EP Review: Tub — UNCA Session

For some listeners, the very thought of improvisational music is an unappetizing prospect. The idea that a musician – or worse yet, the thinking goes, a group of musicians – might begin playing without a specific direction in mind conjures mental images of train wrecks. Not without reason, those sorts of listeners prefer instead music based on melody, harmony, accessibility. Simply put, they want to hear songs.

While there’s certainly validity to that perspective – enjoyment of music, after all, can be a very subjective experience – in truth it’s a false choice. Or, at least, it can be. Some inspired artists can embark upon a musical journey with no fixed destination, creating something tuneful and – gasp! – existing within the confines of what most listeners might consider relatable.

From this reviewer’s perspective, that’s the case with UNCA Session, a new EP from Asheville-based quartet Tub. The group self-identifies as “chaos funk,” and while that somewhat whimsical description suggests just the sort of aural train wreck that scares off some potential listeners, what the group does draws from the melodic side of improvisation.

Like some many musical collectives in the Asheville area, Tub’s personnel features musicians who play (or have played) in other groups as well. Keyboardist Daniel Combs and guitarist Dennis Brumback have both worked with blues/Americana songwriter Ashley Heath; bassist David Murray and drummer Marcus Clonts are two-third of math rock trio Lowercase Numbers.

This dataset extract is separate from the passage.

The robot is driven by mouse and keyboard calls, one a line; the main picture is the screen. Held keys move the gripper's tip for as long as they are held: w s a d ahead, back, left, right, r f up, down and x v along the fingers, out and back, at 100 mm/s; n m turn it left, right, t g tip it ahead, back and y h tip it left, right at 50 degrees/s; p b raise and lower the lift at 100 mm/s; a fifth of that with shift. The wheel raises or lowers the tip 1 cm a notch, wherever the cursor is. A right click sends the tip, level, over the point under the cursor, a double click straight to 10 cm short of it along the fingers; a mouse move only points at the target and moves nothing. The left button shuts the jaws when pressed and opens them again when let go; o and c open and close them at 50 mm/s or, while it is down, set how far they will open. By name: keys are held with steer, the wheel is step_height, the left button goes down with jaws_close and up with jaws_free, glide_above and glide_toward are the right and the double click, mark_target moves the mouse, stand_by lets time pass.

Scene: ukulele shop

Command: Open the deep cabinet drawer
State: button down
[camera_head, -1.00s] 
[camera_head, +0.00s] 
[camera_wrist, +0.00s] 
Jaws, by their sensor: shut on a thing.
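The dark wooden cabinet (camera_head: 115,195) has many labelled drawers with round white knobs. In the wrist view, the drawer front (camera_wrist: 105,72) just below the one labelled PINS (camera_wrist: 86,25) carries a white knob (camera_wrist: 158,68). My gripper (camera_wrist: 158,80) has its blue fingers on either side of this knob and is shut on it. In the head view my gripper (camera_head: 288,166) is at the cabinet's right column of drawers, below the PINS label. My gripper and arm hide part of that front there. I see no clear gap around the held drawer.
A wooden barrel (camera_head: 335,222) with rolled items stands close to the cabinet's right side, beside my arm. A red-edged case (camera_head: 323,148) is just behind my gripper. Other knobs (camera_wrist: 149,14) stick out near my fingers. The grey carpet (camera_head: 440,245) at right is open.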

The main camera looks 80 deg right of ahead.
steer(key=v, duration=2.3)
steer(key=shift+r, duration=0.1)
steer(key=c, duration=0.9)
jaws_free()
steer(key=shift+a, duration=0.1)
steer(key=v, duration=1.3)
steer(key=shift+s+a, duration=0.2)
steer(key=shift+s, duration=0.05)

But Tub doesn’t sound like any of those artists. True, Lowercase Numbers’ demanding material requires a rhythm section that’s technically precise and on a shared wavelength; Tub’s ambitious yet freewheeling instrumental music is similarly challenging, but of a fundamentally different nature.

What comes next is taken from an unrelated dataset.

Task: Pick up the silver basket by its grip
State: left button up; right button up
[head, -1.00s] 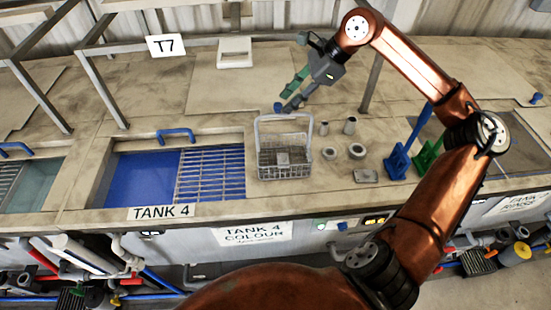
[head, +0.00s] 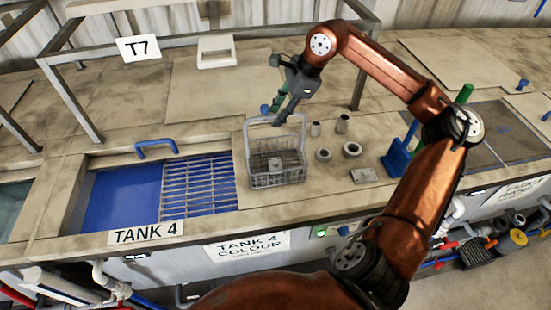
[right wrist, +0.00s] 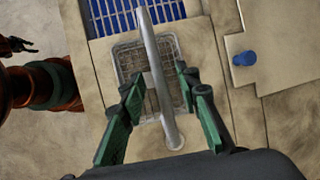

UNCA Session – recorded in a single session last November at the university’s studio – draws upon improvisational foundation. Two of its three tracks are structured tunes that likely developed out of improv; the third is an audio document of the band’s creative process in action.

The EP opens with “Jangular.” The start-and-stop-on-a-dime approach of progressive rock introduces the piece, but as the track unfolds, it reveals the twin character traits suggested by its title: jangly and angular. With a sleek style that at times suggests the work of Steely Dan, Brumback leans into his guitar soloing, alternating between fleet-fingered runs and longer, sustained notes. Combs is essentially playing a different song at the same time, but because the two musicians are so clearly listening to one another as they play, their musical excursions work as one, alternating between a sort of wordless dialogue and two-trains-running split musical personality. Murray and Clonts are on paths of their own, to be sure, but they hold things together in a way that provides a sonic canvas upon which their band mates can draw. And at its core, “Jangular” is catchy, with signature melodic lines emerging and establishing themselves. As the song drives toward its conclusion, Combs briefly switches from speedy electric piano runs to keening synthesizer lines, then back again.

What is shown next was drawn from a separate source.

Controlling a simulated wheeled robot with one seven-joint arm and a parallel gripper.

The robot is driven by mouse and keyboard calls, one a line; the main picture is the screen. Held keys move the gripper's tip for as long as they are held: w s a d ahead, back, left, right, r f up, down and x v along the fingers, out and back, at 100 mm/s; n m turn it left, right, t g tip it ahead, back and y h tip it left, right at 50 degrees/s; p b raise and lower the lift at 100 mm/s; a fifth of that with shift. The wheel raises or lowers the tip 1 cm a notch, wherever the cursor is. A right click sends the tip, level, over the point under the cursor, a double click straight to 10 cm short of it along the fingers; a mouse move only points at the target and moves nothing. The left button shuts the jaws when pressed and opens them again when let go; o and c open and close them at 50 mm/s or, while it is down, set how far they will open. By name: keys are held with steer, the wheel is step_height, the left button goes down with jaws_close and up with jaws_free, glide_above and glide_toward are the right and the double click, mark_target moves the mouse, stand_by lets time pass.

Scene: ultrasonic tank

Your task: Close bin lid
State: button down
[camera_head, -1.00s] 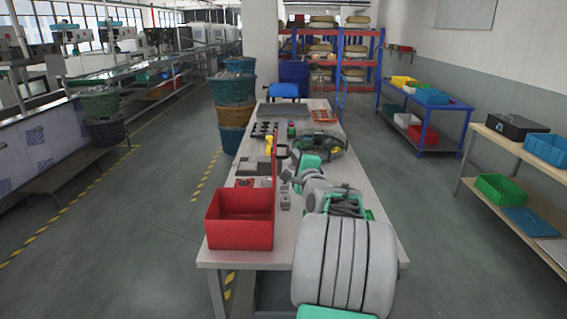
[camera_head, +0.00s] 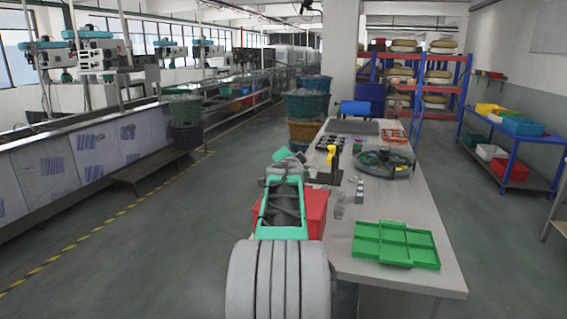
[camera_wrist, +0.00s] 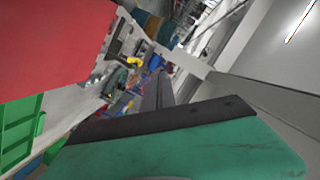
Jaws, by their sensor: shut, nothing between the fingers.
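The red bin (camera_head: 316,212) stands at the near left edge of the table, mostly hidden behind my arm in the head view. Its lid cannot be made out there. A large flat red surface (camera_wrist: 50,45) fills the upper left of the wrist view; I cannot tell whether it is the lid or a bin wall. My gripper (camera_wrist: 158,85) is shut and empty, its dark fingers to the right of the red surface and apart from it in the picture. In the head view the fingers are hidden by my arm.
A green divided tray (camera_head: 395,243) lies on the near right of the table (camera_head: 440,270). A yellow-handled tool (camera_head: 332,151) and a round dark-green fixture (camera_head: 384,161) sit farther back. The floor left of the table is clear up to a low bench (camera_head: 150,172).

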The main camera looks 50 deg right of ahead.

The tunes get longer as they go along; where “Jangular” clocks in under seven minutes, “Mr. Candelario” extends past eight minutes. The faint buzzing of a guitar amp is joined by tinkling electric piano; the tune soon reveals itself as a kind of highly melodic, laid back soul-fusion in the mold of George Duke or Herbie Hancock. Brumback’s complex chord shadings provide a soothing yet intriguing backdrop for Combs’ old-school keyboard work. And just when the listener settles into the sexy groove – with guitar leads engaging in conversation with synth and Rhodes textures – the band increases the tension. Murray’s bass lines become more intricate, and almost imperceptibly, he and Clonts push the band faster. A lot faster: by the four-minute mark of “Mr. Candelario” the quartet is firing on all cylinders. But they throttle things back, slowing to the point at which one might expect the arrangement to fall apart. Just as that seems inevitable, Brumback fires away on guitar, pulling the band along with him. His sharp chording creates a melody of its own, and the other three musicians ably support him in his endeavor. As the track nears its end, all four players are seemingly acting as one musical organism.

The longest track on the EP, “Improvisation,” is exactly that. Less structured than the tracks that precede it, the nearly 13-minute recording is a bit on the amorphous side. But Tub does itself a service by placing the track last; after listeners have been drawn in with the EP’s first two cuts, they’re likely in a frame of mind that’s more open to the free-form experimentation on display here. Even without a rigid framework, “Improvisation” features plenty of catchy instrumental runs. True to its name, the performance shifts between styles; at times it’s funky, and at other points it’s demanding and inching toward dissonance.

The band’s “recommended if you like” box on the CDBaby UNCA Session page name-checks Phish, but (parts of “Improvisation” notwithstanding) Tub has a much higher melodic quotient – and a considerably less self-indulgent and noodling-oriented approach – than the jam band heroes. The page’s mention of John McLaughlin makes more sense; Tub pairs technical brilliance with a focus on creating something that – while decidedly not danceable – lies well within the domain of tuneful and accessible music.